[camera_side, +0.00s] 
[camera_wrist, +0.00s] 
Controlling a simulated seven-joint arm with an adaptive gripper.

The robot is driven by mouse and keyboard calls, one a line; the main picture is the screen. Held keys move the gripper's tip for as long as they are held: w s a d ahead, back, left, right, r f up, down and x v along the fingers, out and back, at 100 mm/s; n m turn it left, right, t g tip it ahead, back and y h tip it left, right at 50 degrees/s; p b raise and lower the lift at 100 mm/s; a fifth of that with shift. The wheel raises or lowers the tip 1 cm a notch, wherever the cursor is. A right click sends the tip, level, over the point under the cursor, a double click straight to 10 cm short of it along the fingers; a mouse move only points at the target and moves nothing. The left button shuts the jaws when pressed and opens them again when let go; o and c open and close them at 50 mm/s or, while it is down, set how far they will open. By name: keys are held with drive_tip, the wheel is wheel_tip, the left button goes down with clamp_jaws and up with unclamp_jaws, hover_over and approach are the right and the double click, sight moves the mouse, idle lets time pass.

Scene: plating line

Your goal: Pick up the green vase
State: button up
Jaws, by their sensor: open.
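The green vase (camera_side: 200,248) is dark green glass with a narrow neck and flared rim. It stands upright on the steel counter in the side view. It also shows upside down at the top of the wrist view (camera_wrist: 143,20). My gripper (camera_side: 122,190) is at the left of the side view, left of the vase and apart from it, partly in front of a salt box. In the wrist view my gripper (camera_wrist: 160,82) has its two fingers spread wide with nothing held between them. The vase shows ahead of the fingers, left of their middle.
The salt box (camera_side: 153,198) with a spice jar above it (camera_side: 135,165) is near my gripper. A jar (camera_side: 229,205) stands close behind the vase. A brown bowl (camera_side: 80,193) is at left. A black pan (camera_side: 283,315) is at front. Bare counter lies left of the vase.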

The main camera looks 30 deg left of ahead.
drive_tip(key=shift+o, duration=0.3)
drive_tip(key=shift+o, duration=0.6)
________________________________________
Objective: Quote the data in full, keeping each word unchanged.

Exercise solution:
[camera_side, +0.00s] 
[camera_wrist, +0.00s] 
Controlling a simulated seven-joint arm with an adaptive gripper.

The robot is driven by mouse and keyboard calls, one a line; the main picture is the screen. Held keys move the gripper's tip for as long as they are held: w s a d ahead, back, left, right, r f up, down and x v along the fingers, out and back, at 100 mm/s; n m turn it left, right, t g tip it ahead, back and y h tip it left, right at 50 degrees/s; p b raise and lower the lift at 100 mm/s; a fifth of that with shift. The wheel raises or lowers the tip 1 cm a notch, wherever the cursor is. A right click sends the tip, level, over the point under the cursor, a double click straight to 10 cm short of it along the fingers; a mouse move only points at the target and moves nothing. The left button shuts the jaws when pressed and opens them again when let go; o and c open and close them at 50 mm/s or, while it is down, set how far they will open. By name: keys are held with drive_tip, the wheel is wheel_tip, the left button goes down with clamp_jaws and up with unclamp_jaws, hover_over and approach are the right and the double click, sight moves the mouse, idle lets time pass.

Scene: plating line

Your goal: Pick up the green vase
State: button up
Jaws, by their sensor: open.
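The green vase (camera_side: 200,248) is dark green glass with a narrow neck and flared rim. It stands upright on the steel counter in the side view. It also shows upside down at the top of the wrist view (camera_wrist: 143,20). My gripper (camera_side: 122,190) is at the left of the side view, left of the vase and apart from it, partly in front of a salt box. In the wrist view my gripper (camera_wrist: 160,82) has its two fingers spread wide with nothing held between them. The vase shows ahead of the fingers, left of their middle.
The salt box (camera_side: 153,198) with a spice jar above it (camera_side: 135,165) is near my gripper. A jar (camera_side: 229,205) stands close behind the vase. A brown bowl (camera_side: 80,193) is at left. A black pan (camera_side: 283,315) is at front. Bare counter lies left of the vase.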

The main camera looks 30 deg left of ahead.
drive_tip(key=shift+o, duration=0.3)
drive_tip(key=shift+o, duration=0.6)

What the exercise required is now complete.